Italy has been run for two years by “national unity” governments supported by the capitalist Democratic Party and People of Freedom party, with the leaders of the main trade-union confederations playing along by refusing to wage any class struggle. Financial institutions and the EU masters have charged these governments with slashing welfare and cutting wages and pensions in order to repay loans to Italian and foreign banks. Austerity measures have severely hit the working class, especially the millions of immigrant workers. The racist oppression of immigrants in Italy is symbolized by the Bossi-Fini law. Among its provisions, the law links the issuance of residence permits to work contracts, making immigrant workers vulnerable to all sorts of blackmail by the bosses.
In the wake of the Lampedusa tragedy, sections of the PD and its allies in Left Ecology Freedom have demanded the abolition of the most offending sections of the Bossi-Fini law or even its entire abrogation. PD integration minister Cecile Kyenge, the first non-white minister in the history of the country, has suggested a law to make it easier for immigrants’ children born in Italy to gain citizenship. In response, and for the simple fact that she is a black woman, Kyenge has been subjected to a wave of vile racist attacks by far-right Northern League scum and by outright fascist groups like Forza Nuova that have thrown bananas at her and hung nooses in a town where she was due to speak.
Up to now, Italian citizenship has been ruled by “ius sanguinis” (blood right), which grants automatic citizenship to anyone in the U.S., Argentina or elsewhere with a male ancestor who died as an Italian citizen after 1861, when the former kingdom was established. Beneficiaries also include anyone descended from Italians who lived in the territories of the former Yugoslavia that were occupied by fascist Italy. Changes proposed to the immigration laws are only cosmetic. They would maintain the system of detention centers while reducing maximum stays to less than the current 18 months and would make illegal immigration an administrative offense in order to avoid overfilling prisons and courts and to free police for patrolling the streets.
Two deputies from the populist Five Star movement introduced an amendment to abolish the crime of illegal immigration, which carried in a commission of the upper chamber of parliament.

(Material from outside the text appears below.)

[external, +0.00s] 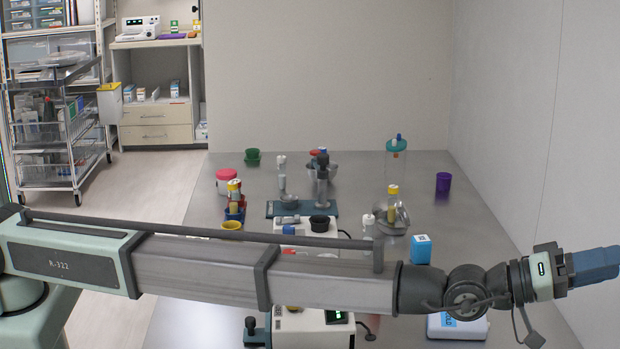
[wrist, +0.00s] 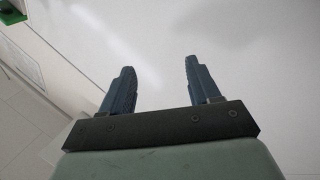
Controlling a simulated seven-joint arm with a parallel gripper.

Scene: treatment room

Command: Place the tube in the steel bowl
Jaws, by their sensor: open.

However, Five Star gurus Beppe Grillo and Gianroberto Casalegno issued a vile statement printed on Grillo’s blog ranting that “the content of this amendment is an invitation to emigrants from Africa and from the Middle East to set sail for Italy.... Lampedusa is close to collapsing and Italy’s not doing too well. How many clandestines can we welcome here if one in eight people here in Italy does not have the money to eat?”

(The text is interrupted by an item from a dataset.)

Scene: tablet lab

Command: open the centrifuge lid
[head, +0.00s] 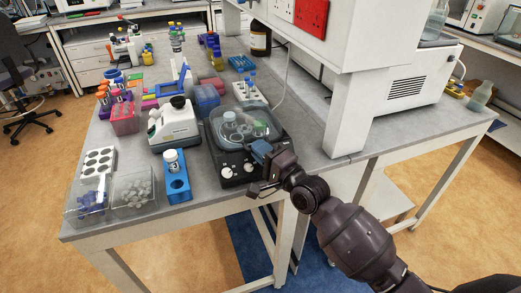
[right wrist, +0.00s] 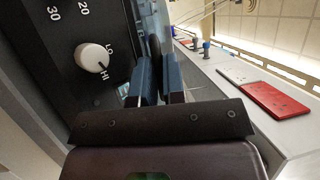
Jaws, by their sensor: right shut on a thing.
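The centrifuge (head: 235,165) is a black box with white knobs on its front and a clear domed lid (head: 243,122) on top. The lid looks lowered over the rotor, where a few tubes show through. My right gripper (head: 261,150) is at the front right edge of the lid. In the right wrist view its blue fingers (right wrist: 159,80) are shut on a dark, thin part at the lid's front edge, beside a white knob (right wrist: 91,57). The held part is mostly hidden by the fingers. My left gripper is in neither view.
A white vortex mixer (head: 174,128) stands left of the centrifuge, with a blue tube holder (head: 177,188) in front of it. A rack of tubes (head: 249,92) stands behind. A white shelf post (head: 348,115) rises to the right. Bare table lies between post and centrifuge.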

The Lega Trotskista d’Italia, section of the International Communist League (Fourth Internationalist), calls for the abolition of the Bossi-Fini law and for full citizenship rights for everyone who lives on Italian soil, with no restrictions whatsoever. We demand: Close the detention centers! No deportations! Calling simply for the abolition of the Bossi-Fini law has nothing to do with citizenship rights. If it were repealed, there would be a de facto reversion to the previous legislation, the Turco-Napolitano law. Enacted in 1998 under the Prodi government with votes from the RC, it provided the basic framework for all subsequent immigration laws: deportations, detention camps, administrative detention and deprivation of citizenship rights. The main difference has always been that popular-front governments couched their racist laws in “humanitarian” garb, while the right revels in the most open and vicious racism.
Both bourgeois forces have managed immigration in the interests of Italian capitalism, which needs a cheaper workforce that is easy to blackmail and dispose of in the event of economic downturns. The second Prodi coalition government, which included RC, never even talked about changing the Bossi-Fini law. “Left” bourgeois governments have certainly not shied away from using immigrants as scapegoats for growing misery. In 2007, the Prodi government launched a vicious campaign against Roma (gypsy) and Romanian immigrants in order to send the message that while they were EU citizens, they were not equals under the law or in practice.
Labor should take a stand in defense of immigrants and fight to unionize immigrant workers, who are savagely exploited by the caporali (overseers) in the fields of Southern Italy and by contractors in the North. This requires a class-struggle leadership of the trade unions to replace the current pro-capitalist union bureaucrats mostly linked to the PD and its reformist tails, whose aim is to be in the saddle of capitalist government. After a decade of Left Ecology Freedom rule in Puglia, the region remains a center of brutal exploitation of immigrant workers in agribusiness and “alternative energy” projects. To end discrimination and victimization of immigrants requires the proletarian overthrow of the capitalist system of exploitation, to which racist oppression is an integral component.